— BEGIN EXERCISE INPUTS —
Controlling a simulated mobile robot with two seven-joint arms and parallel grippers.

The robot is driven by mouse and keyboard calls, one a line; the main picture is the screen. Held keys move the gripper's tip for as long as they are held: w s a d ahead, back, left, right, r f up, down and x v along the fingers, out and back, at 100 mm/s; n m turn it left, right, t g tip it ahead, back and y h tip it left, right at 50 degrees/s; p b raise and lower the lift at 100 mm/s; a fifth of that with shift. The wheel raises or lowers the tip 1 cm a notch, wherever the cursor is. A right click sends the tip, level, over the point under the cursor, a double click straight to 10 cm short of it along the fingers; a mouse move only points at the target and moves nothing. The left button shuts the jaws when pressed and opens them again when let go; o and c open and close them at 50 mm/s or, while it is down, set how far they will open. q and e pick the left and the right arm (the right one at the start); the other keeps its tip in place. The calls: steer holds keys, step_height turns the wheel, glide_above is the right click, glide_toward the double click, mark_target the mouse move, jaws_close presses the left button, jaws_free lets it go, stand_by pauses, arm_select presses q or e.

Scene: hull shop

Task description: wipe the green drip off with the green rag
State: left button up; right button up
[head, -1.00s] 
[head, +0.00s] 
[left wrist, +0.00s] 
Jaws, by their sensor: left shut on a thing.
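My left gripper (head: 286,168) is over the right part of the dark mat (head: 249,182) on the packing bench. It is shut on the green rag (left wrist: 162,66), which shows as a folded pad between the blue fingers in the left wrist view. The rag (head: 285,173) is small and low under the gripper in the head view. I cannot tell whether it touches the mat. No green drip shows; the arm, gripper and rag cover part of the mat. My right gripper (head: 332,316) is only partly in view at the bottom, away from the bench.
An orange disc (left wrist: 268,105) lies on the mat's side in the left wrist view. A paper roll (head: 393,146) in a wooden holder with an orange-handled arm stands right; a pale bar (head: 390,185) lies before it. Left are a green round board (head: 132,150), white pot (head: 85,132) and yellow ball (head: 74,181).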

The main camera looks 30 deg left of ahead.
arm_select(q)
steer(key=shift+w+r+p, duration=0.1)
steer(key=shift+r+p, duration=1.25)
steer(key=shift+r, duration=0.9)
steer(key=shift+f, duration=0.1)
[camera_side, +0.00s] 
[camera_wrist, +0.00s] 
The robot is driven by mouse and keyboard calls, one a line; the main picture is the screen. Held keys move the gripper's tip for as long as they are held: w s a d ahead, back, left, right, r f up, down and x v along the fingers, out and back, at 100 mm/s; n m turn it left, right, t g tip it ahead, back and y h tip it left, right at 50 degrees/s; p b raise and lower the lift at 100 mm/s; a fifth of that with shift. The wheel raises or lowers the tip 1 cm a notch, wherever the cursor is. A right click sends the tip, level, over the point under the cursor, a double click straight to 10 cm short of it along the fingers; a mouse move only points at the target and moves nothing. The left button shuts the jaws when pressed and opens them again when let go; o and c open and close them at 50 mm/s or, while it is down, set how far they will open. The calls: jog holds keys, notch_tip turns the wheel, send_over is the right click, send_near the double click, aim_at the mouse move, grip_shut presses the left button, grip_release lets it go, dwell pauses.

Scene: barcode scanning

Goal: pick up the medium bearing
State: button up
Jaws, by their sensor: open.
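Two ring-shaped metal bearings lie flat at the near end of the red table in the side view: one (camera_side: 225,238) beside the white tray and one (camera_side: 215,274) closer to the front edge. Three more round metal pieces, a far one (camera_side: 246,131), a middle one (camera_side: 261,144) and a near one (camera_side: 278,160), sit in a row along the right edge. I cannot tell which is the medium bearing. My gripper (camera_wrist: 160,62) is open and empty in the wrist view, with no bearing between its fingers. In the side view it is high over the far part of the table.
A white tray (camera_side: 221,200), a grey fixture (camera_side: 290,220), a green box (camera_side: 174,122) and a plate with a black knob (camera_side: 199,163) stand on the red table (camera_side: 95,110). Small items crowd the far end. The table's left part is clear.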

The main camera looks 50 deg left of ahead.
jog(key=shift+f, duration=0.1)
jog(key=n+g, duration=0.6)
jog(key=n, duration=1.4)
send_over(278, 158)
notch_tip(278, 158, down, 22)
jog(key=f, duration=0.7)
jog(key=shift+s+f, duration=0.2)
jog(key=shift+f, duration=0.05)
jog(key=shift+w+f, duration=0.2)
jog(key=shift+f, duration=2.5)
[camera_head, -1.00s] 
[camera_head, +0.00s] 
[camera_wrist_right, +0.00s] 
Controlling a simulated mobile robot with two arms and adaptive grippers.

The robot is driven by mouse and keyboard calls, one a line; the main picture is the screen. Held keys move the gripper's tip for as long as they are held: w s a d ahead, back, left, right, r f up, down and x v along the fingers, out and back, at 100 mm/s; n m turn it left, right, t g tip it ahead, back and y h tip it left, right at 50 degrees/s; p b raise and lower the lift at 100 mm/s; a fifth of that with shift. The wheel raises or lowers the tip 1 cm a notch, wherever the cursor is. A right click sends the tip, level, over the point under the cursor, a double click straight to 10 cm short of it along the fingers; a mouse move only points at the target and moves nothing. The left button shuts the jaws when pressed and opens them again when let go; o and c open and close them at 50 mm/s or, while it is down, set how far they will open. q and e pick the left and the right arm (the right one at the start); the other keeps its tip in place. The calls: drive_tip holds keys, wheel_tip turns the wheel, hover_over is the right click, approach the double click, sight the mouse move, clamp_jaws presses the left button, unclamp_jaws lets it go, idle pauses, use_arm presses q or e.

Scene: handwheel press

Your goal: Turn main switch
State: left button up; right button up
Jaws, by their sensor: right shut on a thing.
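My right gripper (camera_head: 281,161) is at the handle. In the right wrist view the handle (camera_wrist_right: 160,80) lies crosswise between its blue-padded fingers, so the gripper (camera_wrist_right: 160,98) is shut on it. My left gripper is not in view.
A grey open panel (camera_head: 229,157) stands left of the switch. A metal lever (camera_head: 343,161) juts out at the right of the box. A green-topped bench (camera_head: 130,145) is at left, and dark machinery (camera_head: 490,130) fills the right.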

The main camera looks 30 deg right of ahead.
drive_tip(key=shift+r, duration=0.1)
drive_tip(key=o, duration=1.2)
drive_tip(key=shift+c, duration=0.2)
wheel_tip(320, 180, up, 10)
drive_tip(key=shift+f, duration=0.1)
— END EXERCISE INPUTS —
» **STATED TASK**: All of the data needs to be reproduced exactly, with no line missing.

» **EXERCISE RESULT**:
Controlling a simulated mobile robot with two seven-joint arms and parallel grippers.

The robot is driven by mouse and keyboard calls, one a line; the main picture is the screen. Held keys move the gripper's tip for as long as they are held: w s a d ahead, back, left, right, r f up, down and x v along the fingers, out and back, at 100 mm/s; n m turn it left, right, t g tip it ahead, back and y h tip it left, right at 50 degrees/s; p b raise and lower the lift at 100 mm/s; a fifth of that with shift. The wheel raises or lowers the tip 1 cm a notch, wherever the cursor is. A right click sends the tip, level, over the point under the cursor, a double click straight to 10 cm short of it along the fingers; a mouse move only points at the target and moves nothing. The left button shuts the jaws when pressed and opens them again when let go; o and c open and close them at 50 mm/s or, while it is down, set how far they will open. q and e pick the left and the right arm (the right one at the start); the other keeps its tip in place. The calls: steer holds keys, step_height turns the wheel, glide_above is the right click, glide_toward the double click, mark_target the mouse move, jaws_close presses the left button, jaws_free lets it go, stand_by pauses, arm_select presses q or e.

Scene: hull shop

Task description: wipe the green drip off with the green rag
State: left button up; right button up
[head, -1.00s] 
[head, +0.00s] 
[left wrist, +0.00s] 
Jaws, by their sensor: left shut on a thing.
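My left gripper (head: 286,168) is over the right part of the dark mat (head: 249,182) on the packing bench. It is shut on the green rag (left wrist: 162,66), which shows as a folded pad between the blue fingers in the left wrist view. The rag (head: 285,173) is small and low under the gripper in the head view. I cannot tell whether it touches the mat. No green drip shows; the arm, gripper and rag cover part of the mat. My right gripper (head: 332,316) is only partly in view at the bottom, away from the bench.
An orange disc (left wrist: 268,105) lies on the mat's side in the left wrist view. A paper roll (head: 393,146) in a wooden holder with an orange-handled arm stands right; a pale bar (head: 390,185) lies before it. Left are a green round board (head: 132,150), white pot (head: 85,132) and yellow ball (head: 74,181).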

The main camera looks 30 deg left of ahead.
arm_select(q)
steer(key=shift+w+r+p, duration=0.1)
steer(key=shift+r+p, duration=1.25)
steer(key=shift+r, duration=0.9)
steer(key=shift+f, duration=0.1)
[camera_side, +0.00s] 
[camera_wrist, +0.00s] 
The robot is driven by mouse and keyboard calls, one a line; the main picture is the screen. Held keys move the gripper's tip for as long as they are held: w s a d ahead, back, left, right, r f up, down and x v along the fingers, out and back, at 100 mm/s; n m turn it left, right, t g tip it ahead, back and y h tip it left, right at 50 degrees/s; p b raise and lower the lift at 100 mm/s; a fifth of that with shift. The wheel raises or lowers the tip 1 cm a notch, wherever the cursor is. A right click sends the tip, level, over the point under the cursor, a double click straight to 10 cm short of it along the fingers; a mouse move only points at the target and moves nothing. The left button shuts the jaws when pressed and opens them again when let go; o and c open and close them at 50 mm/s or, while it is down, set how far they will open. The calls: jog holds keys, notch_tip turns the wheel, send_over is the right click, send_near the double click, aim_at the mouse move, grip_shut presses the left button, grip_release lets it go, dwell pauses.

Scene: barcode scanning

Goal: pick up the medium bearing
State: button up
Jaws, by their sensor: open.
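Two ring-shaped metal bearings lie flat at the near end of the red table in the side view: one (camera_side: 225,238) beside the white tray and one (camera_side: 215,274) closer to the front edge. Three more round metal pieces, a far one (camera_side: 246,131), a middle one (camera_side: 261,144) and a near one (camera_side: 278,160), sit in a row along the right edge. I cannot tell which is the medium bearing. My gripper (camera_wrist: 160,62) is open and empty in the wrist view, with no bearing between its fingers. In the side view it is high over the far part of the table.
A white tray (camera_side: 221,200), a grey fixture (camera_side: 290,220), a green box (camera_side: 174,122) and a plate with a black knob (camera_side: 199,163) stand on the red table (camera_side: 95,110). Small items crowd the far end. The table's left part is clear.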

The main camera looks 50 deg left of ahead.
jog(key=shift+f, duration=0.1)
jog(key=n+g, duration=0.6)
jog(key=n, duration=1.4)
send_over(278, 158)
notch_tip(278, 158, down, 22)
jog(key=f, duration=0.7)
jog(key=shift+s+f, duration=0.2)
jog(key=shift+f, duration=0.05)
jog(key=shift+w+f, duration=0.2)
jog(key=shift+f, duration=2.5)
[camera_head, -1.00s] 
[camera_head, +0.00s] 
[camera_wrist_right, +0.00s] 
Controlling a simulated mobile robot with two arms and adaptive grippers.

The robot is driven by mouse and keyboard calls, one a line; the main picture is the screen. Held keys move the gripper's tip for as long as they are held: w s a d ahead, back, left, right, r f up, down and x v along the fingers, out and back, at 100 mm/s; n m turn it left, right, t g tip it ahead, back and y h tip it left, right at 50 degrees/s; p b raise and lower the lift at 100 mm/s; a fifth of that with shift. The wheel raises or lowers the tip 1 cm a notch, wherever the cursor is. A right click sends the tip, level, over the point under the cursor, a double click straight to 10 cm short of it along the fingers; a mouse move only points at the target and moves nothing. The left button shuts the jaws when pressed and opens them again when let go; o and c open and close them at 50 mm/s or, while it is down, set how far they will open. q and e pick the left and the right arm (the right one at the start); the other keeps its tip in place. The calls: drive_tip holds keys, wheel_tip turns the wheel, hover_over is the right click, approach the double click, sight the mouse move, clamp_jaws presses the left button, unclamp_jaws lets it go, idle pauses, use_arm presses q or e.

Scene: handwheel press

Your goal: Turn main switch
State: left button up; right button up
Jaws, by their sensor: right shut on a thing.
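My right gripper (camera_head: 281,161) is at the handle. In the right wrist view the handle (camera_wrist_right: 160,80) lies crosswise between its blue-padded fingers, so the gripper (camera_wrist_right: 160,98) is shut on it. My left gripper is not in view.
A grey open panel (camera_head: 229,157) stands left of the switch. A metal lever (camera_head: 343,161) juts out at the right of the box. A green-topped bench (camera_head: 130,145) is at left, and dark machinery (camera_head: 490,130) fills the right.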

The main camera looks 30 deg right of ahead.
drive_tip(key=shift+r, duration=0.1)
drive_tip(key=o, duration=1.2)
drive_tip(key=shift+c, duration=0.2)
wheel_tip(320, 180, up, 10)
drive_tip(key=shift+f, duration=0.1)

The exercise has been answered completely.